John McCain was one of 55 GOP senators, who along with 18 Democrats, voted for the bad bankruptcy bill. Democratic presidential candidate Sen. Barack Obama voted against the bill, but like McCain, Obama also voted against the amendment to cap credit interest at 30 percent. Wednesday, at a roundtable on predatory lenders, Obama accused McCain of siding with the credit card-companies and faulted Washington's coziness with the predatory lending lobby.
Too bad for Obama that Wednesday was also the day Jim Johnson resigned from Obama's vice presidential search committee -- after the Wall Street Journal reported that Johnson received $7 million in below-market-rate loans from subprime giant Countrywide Financial Corp., through an informal program for "friends" of CEO Angelo R. Mozilo.
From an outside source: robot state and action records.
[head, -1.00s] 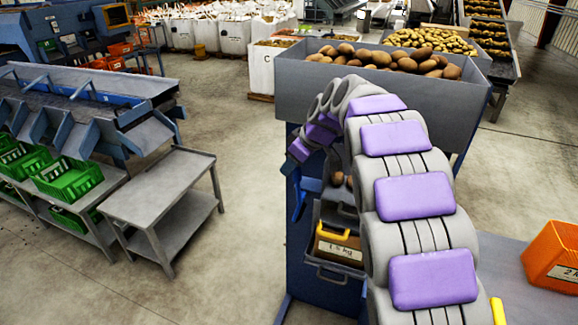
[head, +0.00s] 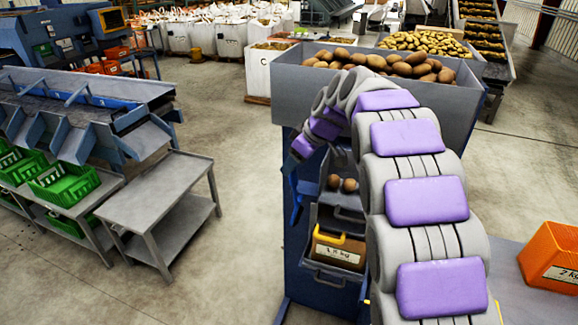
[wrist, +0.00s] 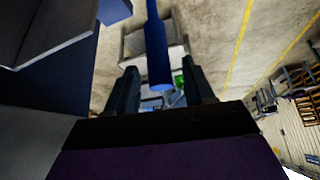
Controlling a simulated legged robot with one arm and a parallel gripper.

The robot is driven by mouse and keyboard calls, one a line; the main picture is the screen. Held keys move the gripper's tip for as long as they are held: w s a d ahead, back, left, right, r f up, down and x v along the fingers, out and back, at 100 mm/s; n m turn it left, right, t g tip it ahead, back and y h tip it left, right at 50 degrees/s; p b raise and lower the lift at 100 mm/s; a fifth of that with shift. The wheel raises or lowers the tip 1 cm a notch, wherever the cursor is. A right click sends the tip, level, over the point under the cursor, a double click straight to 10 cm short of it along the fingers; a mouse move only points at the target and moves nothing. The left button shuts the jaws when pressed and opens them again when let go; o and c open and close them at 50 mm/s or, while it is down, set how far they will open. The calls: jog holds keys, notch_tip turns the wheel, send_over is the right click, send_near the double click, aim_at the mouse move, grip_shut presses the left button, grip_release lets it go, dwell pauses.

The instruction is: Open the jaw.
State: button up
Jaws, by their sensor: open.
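My gripper (wrist: 160,72) is open in the wrist view, its two dark fingers spread apart. A blue rod (wrist: 157,45) reaches down into the space between them, with a gap to the finger on each side. In the head view my purple and grey arm curves over to the left of the blue machine stand (head: 305,275). The arm's end hides most of the gripper there. A blue lever (head: 296,200) shows just below the arm's end, at the stand's left side.
A grey hopper (head: 350,105) of potatoes tops the stand. A grey table (head: 160,200) stands left, an orange crate (head: 552,258) right. The floor between table and stand is clear.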

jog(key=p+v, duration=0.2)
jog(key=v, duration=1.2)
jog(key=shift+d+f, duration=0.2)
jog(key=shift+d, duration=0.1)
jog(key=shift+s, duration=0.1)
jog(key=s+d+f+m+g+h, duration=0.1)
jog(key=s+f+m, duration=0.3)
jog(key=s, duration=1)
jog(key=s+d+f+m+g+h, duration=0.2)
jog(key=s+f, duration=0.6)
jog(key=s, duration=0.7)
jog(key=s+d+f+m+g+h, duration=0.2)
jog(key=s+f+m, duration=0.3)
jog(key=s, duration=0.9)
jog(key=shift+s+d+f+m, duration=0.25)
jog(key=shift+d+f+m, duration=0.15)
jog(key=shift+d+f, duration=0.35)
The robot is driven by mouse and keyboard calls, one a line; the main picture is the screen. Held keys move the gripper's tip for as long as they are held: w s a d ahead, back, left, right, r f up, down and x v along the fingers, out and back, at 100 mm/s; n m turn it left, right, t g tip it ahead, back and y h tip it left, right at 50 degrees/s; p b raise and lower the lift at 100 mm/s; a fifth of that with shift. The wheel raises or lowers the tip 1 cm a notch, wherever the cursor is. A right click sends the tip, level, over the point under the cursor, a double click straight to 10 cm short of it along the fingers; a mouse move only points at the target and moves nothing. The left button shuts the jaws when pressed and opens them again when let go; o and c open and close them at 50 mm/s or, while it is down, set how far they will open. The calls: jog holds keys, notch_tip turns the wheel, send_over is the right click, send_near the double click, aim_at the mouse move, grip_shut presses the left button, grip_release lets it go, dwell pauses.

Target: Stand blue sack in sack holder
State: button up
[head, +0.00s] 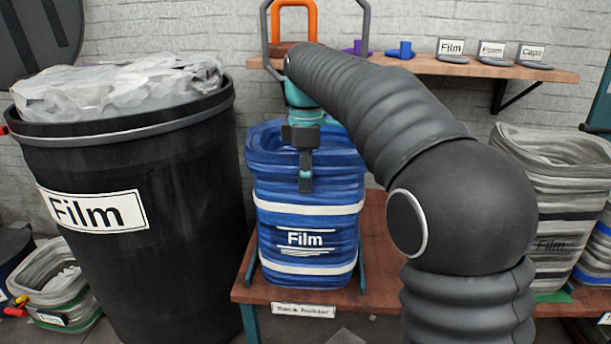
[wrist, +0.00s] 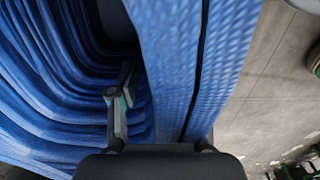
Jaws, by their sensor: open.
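The blue sack (head: 306,215), labelled "Film", stands upright and open-topped on the wooden shelf behind the "Sack holder" label. Teal posts of the sack holder (head: 362,265) show at its lower sides. My gripper (head: 305,172) is at the sack's front rim, pointing down, with its jaws open. One finger shows in front of the sack's outer face. In the wrist view, a finger (wrist: 118,108) lies against the blue folds of the sack (wrist: 175,60) by its dark mouth. The other finger is mostly hidden, and I cannot tell whether it touches the wall.
A large black "Film" bin (head: 150,190) full of clear film stands close on the left. A grey sack (head: 550,180) stands at the right. A wall shelf (head: 430,66) with small signs is behind. A smaller grey sack (head: 60,285) is at lower left.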

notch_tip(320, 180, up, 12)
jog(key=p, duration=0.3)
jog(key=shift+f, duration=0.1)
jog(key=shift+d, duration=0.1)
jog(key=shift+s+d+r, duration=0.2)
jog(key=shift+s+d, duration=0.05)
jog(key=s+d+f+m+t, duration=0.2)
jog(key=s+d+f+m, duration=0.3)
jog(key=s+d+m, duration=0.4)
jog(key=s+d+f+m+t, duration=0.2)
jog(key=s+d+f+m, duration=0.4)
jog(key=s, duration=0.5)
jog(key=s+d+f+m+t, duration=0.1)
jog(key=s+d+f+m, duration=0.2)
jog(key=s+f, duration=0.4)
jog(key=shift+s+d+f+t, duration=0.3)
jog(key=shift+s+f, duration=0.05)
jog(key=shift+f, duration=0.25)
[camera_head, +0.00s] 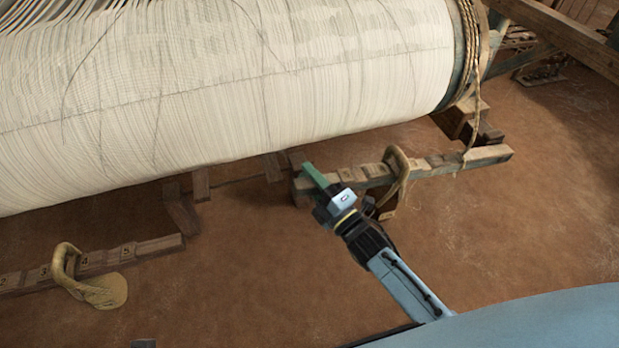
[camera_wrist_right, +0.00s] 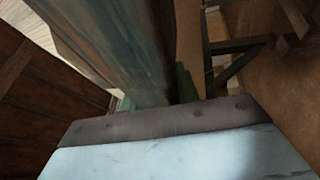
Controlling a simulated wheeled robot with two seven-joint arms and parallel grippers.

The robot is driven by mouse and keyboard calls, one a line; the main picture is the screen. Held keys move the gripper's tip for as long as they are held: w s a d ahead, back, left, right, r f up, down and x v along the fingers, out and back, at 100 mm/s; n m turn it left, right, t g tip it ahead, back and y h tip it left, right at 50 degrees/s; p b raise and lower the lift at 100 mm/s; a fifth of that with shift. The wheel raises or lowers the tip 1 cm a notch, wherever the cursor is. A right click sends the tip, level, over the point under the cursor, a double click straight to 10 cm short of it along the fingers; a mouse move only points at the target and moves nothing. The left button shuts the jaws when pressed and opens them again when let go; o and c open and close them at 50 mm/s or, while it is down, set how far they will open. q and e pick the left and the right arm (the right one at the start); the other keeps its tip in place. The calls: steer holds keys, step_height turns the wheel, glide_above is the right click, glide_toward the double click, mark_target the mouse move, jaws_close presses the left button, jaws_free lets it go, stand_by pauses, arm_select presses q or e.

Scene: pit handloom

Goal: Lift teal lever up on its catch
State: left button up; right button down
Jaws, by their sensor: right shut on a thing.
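The teal lever (camera_head: 314,175) is a short green bar at the left end of a notched wooden rail, below the big white warp roll. My right gripper (camera_head: 338,202) is shut on it, and the lever's far end sticks out past the jaws. In the right wrist view, the worn teal wood of the lever (camera_wrist_right: 115,45) runs up from between small green pieces at the jaws. The catch cannot be made out, so I cannot tell whether the lever touches it. My left gripper is not in view.
The notched rail (camera_head: 435,165) carries a rope loop (camera_head: 398,172) close to my right gripper. A second rail (camera_head: 110,258) with a loop lies at the lower left. The warp roll (camera_head: 240,80) fills the top. The brown floor (camera_head: 520,230) at right is clear.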

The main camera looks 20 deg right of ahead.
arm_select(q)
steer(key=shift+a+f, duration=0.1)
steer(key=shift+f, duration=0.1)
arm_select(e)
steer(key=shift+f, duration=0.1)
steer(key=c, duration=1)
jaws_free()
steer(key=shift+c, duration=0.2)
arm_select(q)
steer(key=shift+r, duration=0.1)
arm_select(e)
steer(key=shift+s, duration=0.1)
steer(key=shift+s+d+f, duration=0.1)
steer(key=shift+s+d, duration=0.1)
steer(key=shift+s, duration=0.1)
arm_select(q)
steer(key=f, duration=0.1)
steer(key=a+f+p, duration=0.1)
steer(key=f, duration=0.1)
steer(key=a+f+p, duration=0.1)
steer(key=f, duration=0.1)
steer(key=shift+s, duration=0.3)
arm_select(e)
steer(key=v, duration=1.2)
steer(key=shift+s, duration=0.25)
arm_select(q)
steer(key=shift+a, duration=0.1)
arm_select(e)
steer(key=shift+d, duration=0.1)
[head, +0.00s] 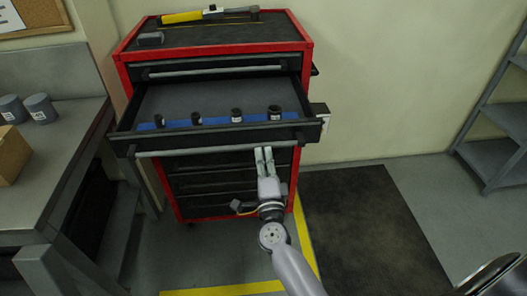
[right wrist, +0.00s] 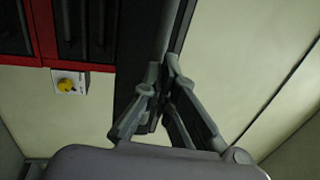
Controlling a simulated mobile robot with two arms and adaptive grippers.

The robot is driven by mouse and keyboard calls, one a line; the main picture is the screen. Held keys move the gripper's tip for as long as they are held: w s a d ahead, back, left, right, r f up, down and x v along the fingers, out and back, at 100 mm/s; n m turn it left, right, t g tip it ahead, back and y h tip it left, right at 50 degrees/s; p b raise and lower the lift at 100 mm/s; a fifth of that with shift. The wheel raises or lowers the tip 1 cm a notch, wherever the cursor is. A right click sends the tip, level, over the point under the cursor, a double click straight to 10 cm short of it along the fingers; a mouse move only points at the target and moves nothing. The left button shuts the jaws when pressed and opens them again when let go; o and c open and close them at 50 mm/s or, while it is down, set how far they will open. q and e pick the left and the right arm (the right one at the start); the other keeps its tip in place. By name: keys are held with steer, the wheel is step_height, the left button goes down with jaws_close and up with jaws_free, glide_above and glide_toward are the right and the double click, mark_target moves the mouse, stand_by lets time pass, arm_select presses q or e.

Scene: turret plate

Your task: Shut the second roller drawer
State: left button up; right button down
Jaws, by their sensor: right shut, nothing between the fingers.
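The red and black roller cabinet (head: 307,85) stands against the wall. Its second drawer (head: 215,100) from the top is pulled well out, with a grey handle bar (head: 200,152) across its front. Several small black cylinders stand on a blue strip inside. The top drawer (head: 215,72) and those below look shut. My right gripper (head: 264,150) is shut and empty, its fingertips at the front of the open drawer, right of centre, by the handle bar. Contact is unclear. In the right wrist view the fingertips (right wrist: 164,72) show close to the dark drawer front. My left gripper is out of view.
A grey workbench (head: 62,140) with grey cylinders and a cardboard box (head: 12,155) stands at left. Grey shelving (head: 500,120) is at right. A dark mat (head: 375,225) lies on open floor. A yellow-knobbed switch box (right wrist: 69,84) is on the wall.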

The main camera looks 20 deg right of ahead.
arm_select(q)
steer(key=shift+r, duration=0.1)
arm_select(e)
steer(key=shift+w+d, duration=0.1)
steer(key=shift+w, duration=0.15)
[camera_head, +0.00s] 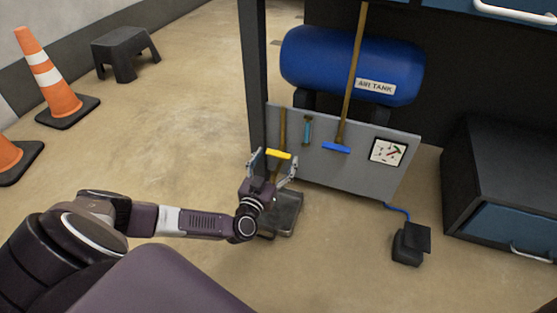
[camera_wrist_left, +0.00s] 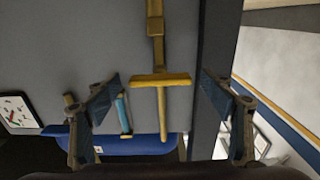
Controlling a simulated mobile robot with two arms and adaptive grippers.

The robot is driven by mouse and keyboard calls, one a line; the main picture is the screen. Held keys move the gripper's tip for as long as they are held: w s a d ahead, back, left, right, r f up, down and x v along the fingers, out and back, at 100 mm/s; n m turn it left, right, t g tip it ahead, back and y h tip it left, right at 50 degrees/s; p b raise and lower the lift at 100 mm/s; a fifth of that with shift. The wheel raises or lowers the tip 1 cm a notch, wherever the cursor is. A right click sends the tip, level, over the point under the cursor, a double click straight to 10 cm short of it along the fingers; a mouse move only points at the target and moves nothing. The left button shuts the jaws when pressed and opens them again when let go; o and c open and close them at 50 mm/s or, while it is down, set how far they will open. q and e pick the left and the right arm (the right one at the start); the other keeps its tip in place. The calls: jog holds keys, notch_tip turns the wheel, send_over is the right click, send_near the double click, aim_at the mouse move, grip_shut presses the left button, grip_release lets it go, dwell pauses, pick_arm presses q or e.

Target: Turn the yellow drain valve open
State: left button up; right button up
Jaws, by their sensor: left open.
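The yellow valve handle (camera_head: 279,155) is a T-shaped bar on a pipe, low at the left end of a grey panel. It also shows in the left wrist view, lying crosswise (camera_wrist_left: 175,79). My left gripper (camera_head: 274,164) is open in front of the panel with the yellow handle between its fingers in the picture. In the left wrist view the fingers of the gripper (camera_wrist_left: 158,90) stand on either side of the bar, with a small gap visible at each end. I cannot tell the depth between them. My right gripper is not in view.
A blue handle (camera_head: 336,148) and a small teal part (camera_head: 307,130) are on the panel (camera_head: 350,180) to the right. A blue air tank (camera_head: 352,65) sits above. A dark post (camera_head: 253,70) stands close left. A black pedal (camera_head: 410,243) lies on the floor.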

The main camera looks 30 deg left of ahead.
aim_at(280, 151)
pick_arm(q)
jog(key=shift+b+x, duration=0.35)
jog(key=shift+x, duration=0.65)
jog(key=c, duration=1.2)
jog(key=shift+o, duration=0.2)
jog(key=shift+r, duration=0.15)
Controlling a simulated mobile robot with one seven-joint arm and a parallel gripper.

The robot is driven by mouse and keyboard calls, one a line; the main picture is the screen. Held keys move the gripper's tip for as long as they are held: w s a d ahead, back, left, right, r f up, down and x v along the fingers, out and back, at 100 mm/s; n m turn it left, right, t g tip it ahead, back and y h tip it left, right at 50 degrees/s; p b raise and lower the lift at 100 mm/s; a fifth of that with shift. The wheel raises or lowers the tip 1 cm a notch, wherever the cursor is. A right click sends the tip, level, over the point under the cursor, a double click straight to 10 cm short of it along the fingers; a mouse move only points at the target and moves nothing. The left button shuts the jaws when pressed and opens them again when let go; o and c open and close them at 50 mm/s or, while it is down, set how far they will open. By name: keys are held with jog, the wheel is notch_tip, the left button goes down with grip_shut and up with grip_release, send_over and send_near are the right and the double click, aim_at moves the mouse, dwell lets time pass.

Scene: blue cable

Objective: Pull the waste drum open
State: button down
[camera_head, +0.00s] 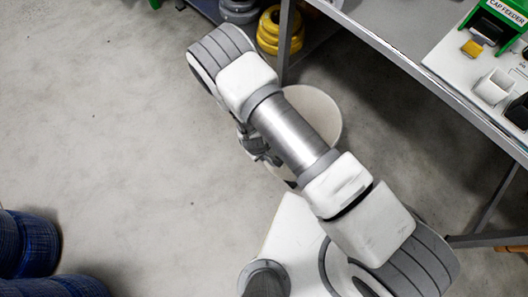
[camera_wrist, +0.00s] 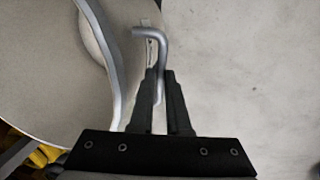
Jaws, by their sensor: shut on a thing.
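The pale round waste drum (camera_head: 325,112) stands on the floor at the end of the bench, partly hidden under my arm. In the wrist view its pale round top (camera_wrist: 50,70) fills the left side, with a curved grey metal band or rim (camera_wrist: 106,45) along it. A bent silver metal handle (camera_wrist: 152,34) shows beside the rim. My gripper (camera_wrist: 160,74) is shut on this handle, its two dark fingers on either side of the rod. In the head view the gripper is mostly hidden by my arm.
A grey metal bench (camera_head: 400,30) with a cap feeder (camera_head: 500,20) stands at the right, one leg close to the drum.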

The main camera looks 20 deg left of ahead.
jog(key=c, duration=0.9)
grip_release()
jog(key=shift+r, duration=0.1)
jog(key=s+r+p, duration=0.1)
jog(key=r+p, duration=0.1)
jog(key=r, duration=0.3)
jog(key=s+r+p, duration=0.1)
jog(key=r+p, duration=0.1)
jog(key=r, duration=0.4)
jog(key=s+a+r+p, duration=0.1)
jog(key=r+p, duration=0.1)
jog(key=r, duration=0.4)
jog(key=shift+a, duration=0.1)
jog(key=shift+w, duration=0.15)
American consumers could use some friends in Washington, too. Supporters justified the 2005 bankruptcy bill as a way to discourage bad-faith borrowers who rack up big debt without paying it back. OK, mission accomplished. Now, having helped the banks, Washington should do something about rapacious bad-faith lending before there is a cascade effect across the economy. With the proliferation of predatory credit-card companies, the subprime mortgage and payday lenders, Whitehead said of the recent spate of foreclosures, "We haven't seen the end of this yet."